Hours after the raids, The Washington Post reported the Pakistani government had busted a man with connections to a militant group who said he acted as an accomplice of Shahzad.

The suspect — whose arrest hadn’t been previously disclosed — provided an “independent stream” of evidence that the Pakistani Taliban was behind Times Square incident, the newspaper reported.

The suspect also admitted helping Shahzad travel into Pakistan’s tribal areas for bomb training.

Officials cautioned that there have been inconsistencies in the accounts given by Shahzad and the man picked up in Pakistan, the newspaper said.

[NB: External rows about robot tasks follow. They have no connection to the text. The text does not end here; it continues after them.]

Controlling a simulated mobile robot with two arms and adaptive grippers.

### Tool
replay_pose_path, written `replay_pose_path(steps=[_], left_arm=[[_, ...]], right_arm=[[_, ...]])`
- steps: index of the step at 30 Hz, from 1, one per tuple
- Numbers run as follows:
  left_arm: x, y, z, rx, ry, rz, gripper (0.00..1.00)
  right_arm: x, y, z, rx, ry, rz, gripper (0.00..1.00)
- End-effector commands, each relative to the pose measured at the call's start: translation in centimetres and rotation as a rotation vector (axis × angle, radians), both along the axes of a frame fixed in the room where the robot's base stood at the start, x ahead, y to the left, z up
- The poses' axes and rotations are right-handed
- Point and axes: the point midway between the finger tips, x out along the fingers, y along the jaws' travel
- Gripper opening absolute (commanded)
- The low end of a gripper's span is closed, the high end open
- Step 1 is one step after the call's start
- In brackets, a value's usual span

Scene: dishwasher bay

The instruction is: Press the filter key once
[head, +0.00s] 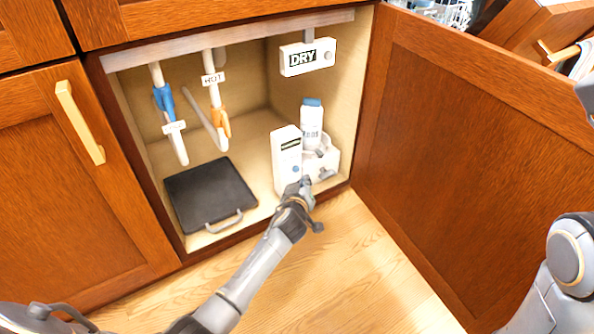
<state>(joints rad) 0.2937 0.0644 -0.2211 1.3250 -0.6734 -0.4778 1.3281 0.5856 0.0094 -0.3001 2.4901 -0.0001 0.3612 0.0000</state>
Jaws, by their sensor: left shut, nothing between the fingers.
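A white upright unit (287,165) stands on the cabinet floor at the right, with a dark display strip near its top. My left gripper (302,183) is shut and empty. The lower right part of the unit is hidden behind the gripper. My right gripper is not in view; only part of my right arm shows.
A blue-capped white bottle (311,125) stands in a white holder (331,160) beside the unit. A black tray (210,194) lies left. Pipes with a blue valve (163,98) and an orange valve (222,122) hang behind. A DRY box (307,57) hangs above. The open door (460,140) bounds the right.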

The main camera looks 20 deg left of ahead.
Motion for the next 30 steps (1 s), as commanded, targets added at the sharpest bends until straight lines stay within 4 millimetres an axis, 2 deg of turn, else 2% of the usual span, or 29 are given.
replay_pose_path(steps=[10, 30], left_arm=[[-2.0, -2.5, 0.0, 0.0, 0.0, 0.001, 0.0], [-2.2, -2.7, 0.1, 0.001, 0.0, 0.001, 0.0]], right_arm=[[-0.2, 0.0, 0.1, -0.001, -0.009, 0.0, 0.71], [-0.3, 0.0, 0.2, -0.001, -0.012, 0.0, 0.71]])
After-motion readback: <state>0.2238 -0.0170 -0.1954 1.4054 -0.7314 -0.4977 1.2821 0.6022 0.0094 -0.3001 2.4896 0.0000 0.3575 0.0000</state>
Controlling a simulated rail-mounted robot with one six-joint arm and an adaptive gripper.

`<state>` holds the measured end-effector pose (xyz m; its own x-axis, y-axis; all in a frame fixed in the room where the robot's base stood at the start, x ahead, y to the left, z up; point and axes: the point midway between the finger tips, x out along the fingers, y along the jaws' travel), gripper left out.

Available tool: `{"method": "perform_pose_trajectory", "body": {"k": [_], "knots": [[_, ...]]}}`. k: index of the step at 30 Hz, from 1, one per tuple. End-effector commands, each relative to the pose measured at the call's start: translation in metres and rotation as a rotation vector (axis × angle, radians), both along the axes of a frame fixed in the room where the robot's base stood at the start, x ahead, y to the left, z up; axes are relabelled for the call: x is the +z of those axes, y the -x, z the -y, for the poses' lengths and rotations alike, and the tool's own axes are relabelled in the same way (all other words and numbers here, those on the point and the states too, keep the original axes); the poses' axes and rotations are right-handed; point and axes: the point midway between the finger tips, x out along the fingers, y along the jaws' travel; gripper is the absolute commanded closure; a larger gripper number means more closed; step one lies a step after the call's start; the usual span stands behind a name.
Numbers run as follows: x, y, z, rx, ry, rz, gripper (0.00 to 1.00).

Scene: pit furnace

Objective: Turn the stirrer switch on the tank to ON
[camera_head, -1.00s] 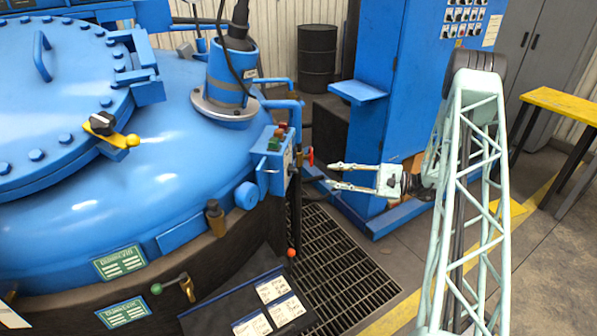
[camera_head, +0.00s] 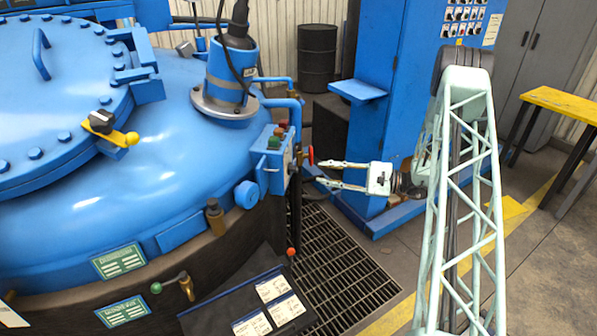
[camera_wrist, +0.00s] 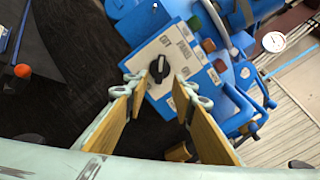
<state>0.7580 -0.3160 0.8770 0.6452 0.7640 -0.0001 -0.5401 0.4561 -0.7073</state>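The stirrer switch is a black rotary knob (camera_wrist: 159,68) on a white lettered plate (camera_wrist: 172,50) on the blue control box, seen in the wrist view. The lettering is too small to read surely, so I cannot tell its setting. In the head view the control box (camera_head: 270,170) is on the side of the blue tank (camera_head: 160,130), and its switch face is turned away. My gripper (camera_head: 318,174) is open and empty, just right of the box. In the wrist view its fingertips (camera_wrist: 159,84) stand on either side of the knob, apparently short of it.
Red and green buttons (camera_head: 276,137) top the box. A red handle (camera_head: 311,155) is close to my upper fingertip. Blue pipes (camera_head: 283,103) run behind. A blue cabinet (camera_head: 395,90) stands behind my gripper. A floor grating (camera_head: 345,270) lies below.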

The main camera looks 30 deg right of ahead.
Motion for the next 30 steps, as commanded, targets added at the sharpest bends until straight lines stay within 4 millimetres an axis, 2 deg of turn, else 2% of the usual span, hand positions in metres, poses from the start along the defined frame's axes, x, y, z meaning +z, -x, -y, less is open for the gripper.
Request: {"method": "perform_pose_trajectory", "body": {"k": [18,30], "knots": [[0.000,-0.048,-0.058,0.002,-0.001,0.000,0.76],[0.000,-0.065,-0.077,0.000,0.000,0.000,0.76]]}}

The suspect in Pakistani custody is believed to have a connection to the Tehrik-e-Taliban Pakistan, a US intelligence official was quoted saying.

In Washington, Attorney General Eric Holder said authorities believe that the three men arrested men in the United States provided funds to Shahzad.

“One of the things we’re trying to determine,” Holder said, is whether those men knew the money was earmarked for Shahzad’s effort to explode a homemade propane-gasoline-fertilizer car bomb in Times Square two weeks ago.

All three were held for suspected immigration violations.

“The people might be completely innocent and not know what they were providing for, but it’s clear there’s a connection [with Shahzad],” a top Massachusetts law-enforcement official told The Associated Press.

A source told The Post that investigators have been probing Shahzad’s connections on Long Island since he was nabbed and began spilling the beans to authorities.

Meanwhile, two brothers in Cherry Hill, NJ, were questioned, and agents searched a Camden print shop one of them owns, according to the FBI. Neither was charged.

Authorities have determined that Shahzad received money while he plotted the bomb attack through a centuries-old Islamic money system known as hawala or hundi, CBS News reported.

Hawala allows brokers overseas and in the United States to get money to intended targets through an honor system in which funds collected in one country act as credit for money doled out in another.

“It’s a remitting system where no money actually goes back and forth,” said Paul Rossi, who once served in an NYPD intelligence division that focused on terror and is current deputy director of the New York State Tax Enforcement Office.

“It is legal in some parts of the world. It’s not legal in the United States,” said Rossi, who has seen hawala used by cigarette smugglers, other criminals and terrorists.

Mohammed Iqbal, 43, a limo driver from Pakistan who lives in Shirley, LI, said federal agents banged on his door early yesterday and asked him about a phone call he recently made to a former co-worker from a 7-Eleven.

“They asked me if I did money through hundi,’ ” Iqbal, a father of five who has not been charged with any wrongdoing, told The Post. “I said no.”

“They asked me, ‘Do you send any money to Pakistan?’ I said, ‘Who am I going to send money to?’ They said, ‘Did you send any money to anybody here,’ ” Iqbal said, adding that he then denied sending money to anyone in the United States.

“I don’t known anything about that guy,” Iqbal said, referring to Shahzad.

Iqbal said that, with his permission, the agents searched his home extensively.

“I said, ‘No problem. I’ve got nothing to hide,’ he recalled. “They went through every single thing.”

“Even my socks, they opened.”

The Centereach, LI, home of the man Iqbal recently called — 43-year-old Muhammad Younis — also was visited yesterday morning by federal authorities.

Younis, a Home Depot employee, began renting the residence last year with his American wife, Kristina, and their 11-year-old daughter.

His landlord, Ashim Chakraboty, called them “very nice people.”

“I think he likes America,” Chakraboty said. “He’s a very good person. Sometimes, I look through the window and I see him taking prayer . . . He doesn’t make any problems.”

Chakrabroty said agents spent five hours yesterday questioning Younis and also searched a backyard shed and two Nissans owned by the family.

“They checked everything. They opened the trunk, the [gas] tank, everything,” Chakrabroty said.

Younis’ wife, Kristina, screamed at reporters from behind a closed door yesterday, saying, “You ruin people’s lives! Go away!

“Go find the real terrorist. We’ve done nothing wrong!”

A neighbor, Arlette Sirvis, said that she and others in the past week have seen about a half-dozen unmarked cars conducting surveillance on the Younis residence, as well as “people walking around the streets we didn’t know.”

“We figured out something had to be going on,” Sirvis said. “My neighbors said she saw Pakistani men gathered around [Younis’] car looking in the trunk a couple of weeks ago. She thought it was odd.”